Although diversification has made Ballymakenny Farm Produce the success we see today, Maria maintains it took several other measures to get back on track, financially.

“Diversifying alone wouldn’t have solved our problems,” she says, emphasising that there were bigger problems at play. “We couldn’t walk away from this farm. David has never done anything else and I wouldn’t ask him to.

“Being nominated for the Women & Agriculture Award was a pivotal moment for me. It allowed me to acquire a more positive mindset, and when you start thinking more positively, you see opportunity everywhere.”

Instinct

In the end, while Maria realises she has a good gut instinct and intuition, it was love that drove her to reinvent their farm model.

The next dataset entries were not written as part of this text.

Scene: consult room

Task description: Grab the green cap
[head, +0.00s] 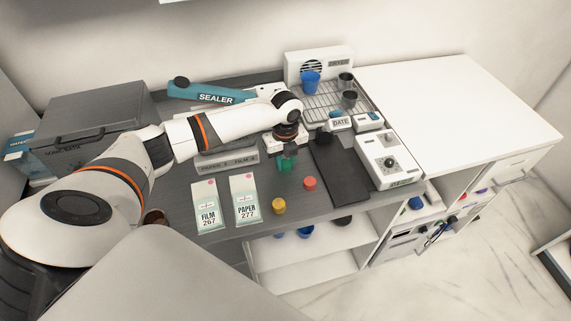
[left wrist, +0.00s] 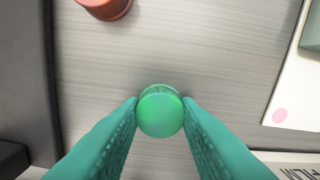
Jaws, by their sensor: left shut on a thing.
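The green cap (left wrist: 160,112) is between the two teal fingers of my left gripper (left wrist: 160,115) in the left wrist view. The fingers touch it from both sides, and the grey counter is behind it. In the head view my left gripper (head: 286,163) points down over the counter, and its fingers largely hide the cap. I cannot tell whether the cap rests on the counter or is slightly raised. My right gripper is not in view.
A red cap (head: 310,183) stands just right of the gripper, and a yellow cap (head: 279,205) nearer the counter's front edge. Paper (head: 245,200) and film (head: 207,206) pouches lie to the left. A dark mat (head: 342,170) lies to the right.

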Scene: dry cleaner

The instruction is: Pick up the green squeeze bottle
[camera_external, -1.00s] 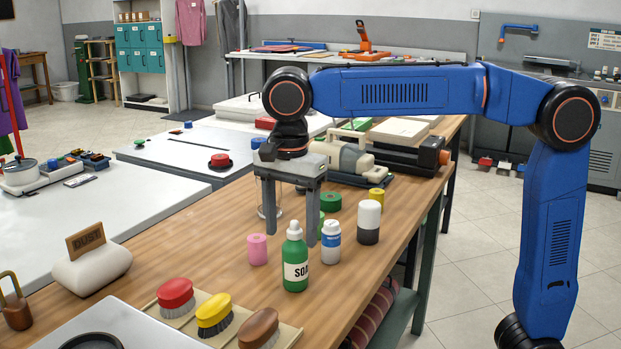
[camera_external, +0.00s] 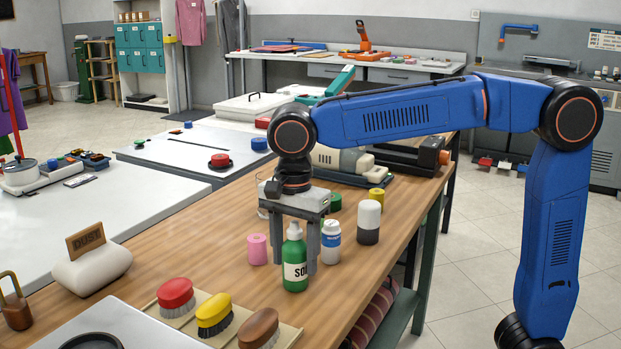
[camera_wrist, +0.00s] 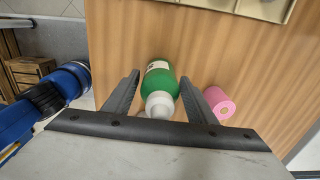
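The green squeeze bottle (camera_external: 295,262) stands upright on the wooden table (camera_external: 215,285). It has a white cap and a white label with dark letters. My gripper (camera_external: 294,268) is open, with its fingers down at the bottle's height, one on each side of it. In the wrist view the bottle (camera_wrist: 161,84) shows between the two open fingertips of my gripper (camera_wrist: 160,82), with visible gaps on both sides. In the outside view the bottle partly covers the fingers, so exact depth is hard to tell.
A pink roll (camera_external: 257,249) stands left of the bottle, and a white bottle with a blue label (camera_external: 331,243) stands close on the right. A white and dark cylinder (camera_external: 368,222) is farther right. Several brushes, including a yellow one (camera_external: 214,314), lie in front.

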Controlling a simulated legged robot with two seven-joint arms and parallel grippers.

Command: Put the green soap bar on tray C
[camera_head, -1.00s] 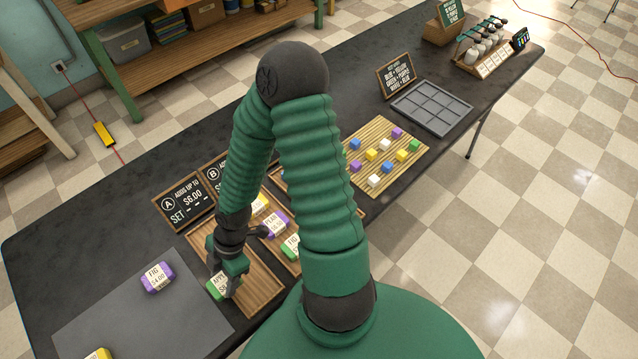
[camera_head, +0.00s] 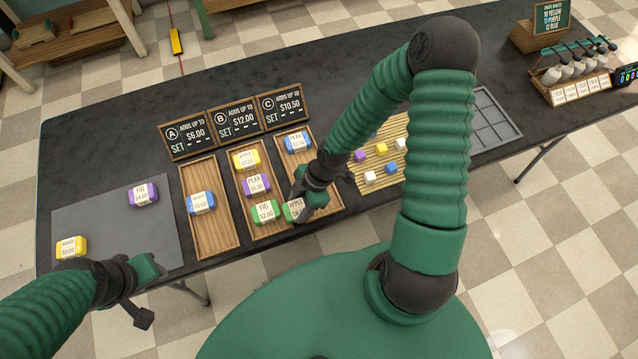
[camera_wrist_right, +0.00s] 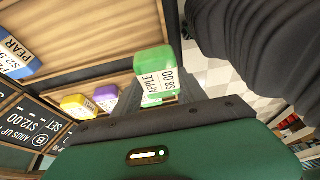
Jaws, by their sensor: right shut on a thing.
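The green soap bar (camera_head: 293,209), labelled apple, is in my right gripper (camera_head: 303,203), which is shut on it. It is at the near end of tray C (camera_head: 322,203), by the edge next to tray B. Whether it touches the tray floor I cannot tell. In the right wrist view the green bar (camera_wrist_right: 154,62) shows at the fingertips. A blue pear bar (camera_head: 298,142) lies at tray C's far end. My left gripper (camera_head: 142,292) hangs by the table's near left edge; its jaw opening is unclear.
Tray B (camera_head: 240,190) holds yellow, purple and another green bar (camera_head: 265,211). Tray A (camera_head: 205,238) holds a blue bar (camera_head: 201,203). Purple (camera_head: 143,195) and yellow (camera_head: 71,247) bars lie on the grey mat (camera_head: 110,235). A slatted mat with cubes (camera_head: 395,150) is right of tray C.

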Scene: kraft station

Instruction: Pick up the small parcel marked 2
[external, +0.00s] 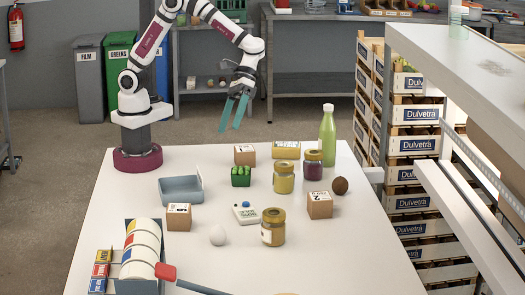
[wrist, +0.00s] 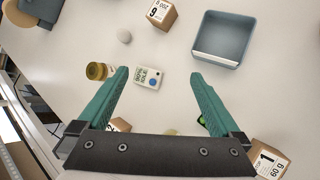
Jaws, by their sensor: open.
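The small parcel marked 2 (external: 320,205) is a brown cardboard cube with a white label. It stands on the right part of the white table, in front of a dark brown round item. In the wrist view, a parcel that appears to be it (wrist: 118,125) is mostly hidden behind my gripper's left finger and mount. My gripper (external: 230,128) has green fingers, open and empty. It hangs high above the back of the table, to the left of the parcel and well apart from it.
Two similar parcels stand at the back (external: 244,155) and front left (external: 178,217). Jars (external: 272,230) (external: 284,180) (external: 313,170) and a green bottle (external: 327,135) stand near the marked parcel. A blue-grey tray (external: 181,190) lies left. The table's front right is mostly clear.

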Having recently celebrated her 50th birthday, she feels she is now entering her best years – she understands her capabilities and has greater trust in herself. She would encourage anyone in a similar situation to get involved in Women & Agriculture, even if they feel they aren’t “there yet”.

“Look at us – this isn’t a big success story here,” she exclaims. “It’s growing into something, slowly and surely. It’s given David and myself a reason to feel good about farming again, but our problems are by no means over.

Somebody had a bit of faith in me – I didn’t have it in myself. It turns out that other women thought that what I was doing was worthwhile. It was great [to win] but the overall prize was the confidence I gained.”

Maria plans to continue working directly with chefs for food service, but she also has some new ideas up her sleeve. She is currently developing recipes for her potatoes (specifically, the Violettas) to sell as prepared food items. Working in collaboration with GMIT, she hopes her new product line will soon be available in fine food shops throughout the country.